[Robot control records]
- - - -
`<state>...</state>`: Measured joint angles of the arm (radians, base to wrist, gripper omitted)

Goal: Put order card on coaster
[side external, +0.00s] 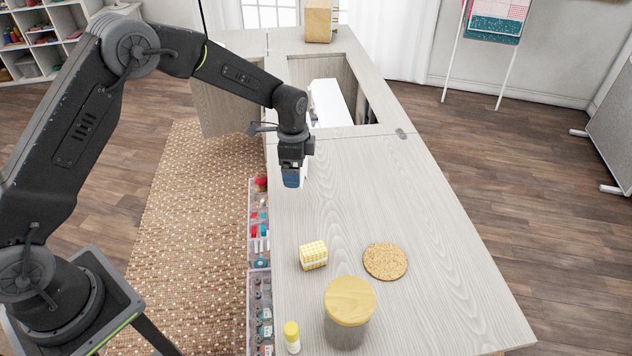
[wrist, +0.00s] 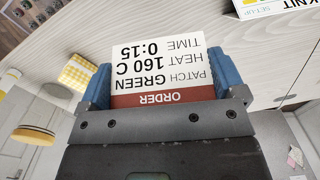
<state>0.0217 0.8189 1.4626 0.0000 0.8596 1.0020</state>
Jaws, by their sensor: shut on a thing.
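The order card (wrist: 160,68) is white with black print and a dark red "ORDER" band. It is between the blue finger pads of my gripper (wrist: 165,88) in the wrist view, its print upside down there. In the side view my gripper (side external: 292,180) is shut and held over the left part of the cabinet top, towards the back; the card is mostly hidden there. The coaster (side external: 385,261) is a round, speckled tan disc lying flat on the cabinet top. Nothing lies on it. My gripper is well behind and to the left of it, apart from it.
A yellow checked block (side external: 313,256) stands left of the coaster. A jar with a round yellow lid (side external: 350,301) stands in front of it. A yellow-capped bottle (side external: 292,336) is near the front left edge. The right side of the top (side external: 440,270) is clear. A "KNIT" card (wrist: 265,8) shows in the wrist view.

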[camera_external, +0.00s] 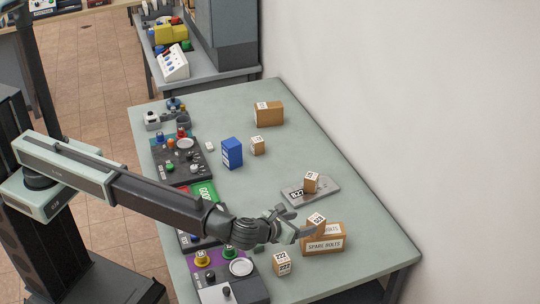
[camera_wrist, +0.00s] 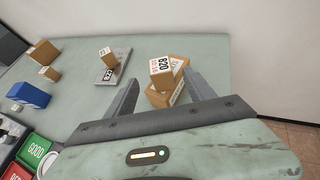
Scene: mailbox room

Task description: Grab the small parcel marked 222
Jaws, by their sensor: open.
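The small parcel marked 222 (camera_external: 281,264) is a brown cube with white labels. It stands on the table near the front edge in the external view, below my gripper in that picture. I cannot make it out in the wrist view. My gripper (camera_external: 291,224) is open and empty, over the table beside the spare bolts box (camera_external: 324,245). In the wrist view its two fingers point towards another small parcel (camera_wrist: 161,66), labelled 820, which sits on top of that box and shows between them. Whether the fingers touch it is unclear.
A grey scale or plate (camera_external: 325,196) carries a small parcel (camera_external: 311,182). A blue box (camera_external: 232,153), a small parcel (camera_external: 257,145) and a larger brown box (camera_external: 269,113) stand farther back. Control panels (camera_external: 182,160) line the table's left side. A white wall is at right.
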- - - -
Work to be completed:
Start at the line containing "[side external, +0.00s]" and stop at the line containing "<state>0.0217 0.8189 1.4626"; transcribe those lines exactly, skipping pictures.

Solution:
[side external, +0.00s] 
[wrist, +0.00s] 
<state>0.0217 0.8189 1.4626 0.0000 0.8596 1.0020</state>

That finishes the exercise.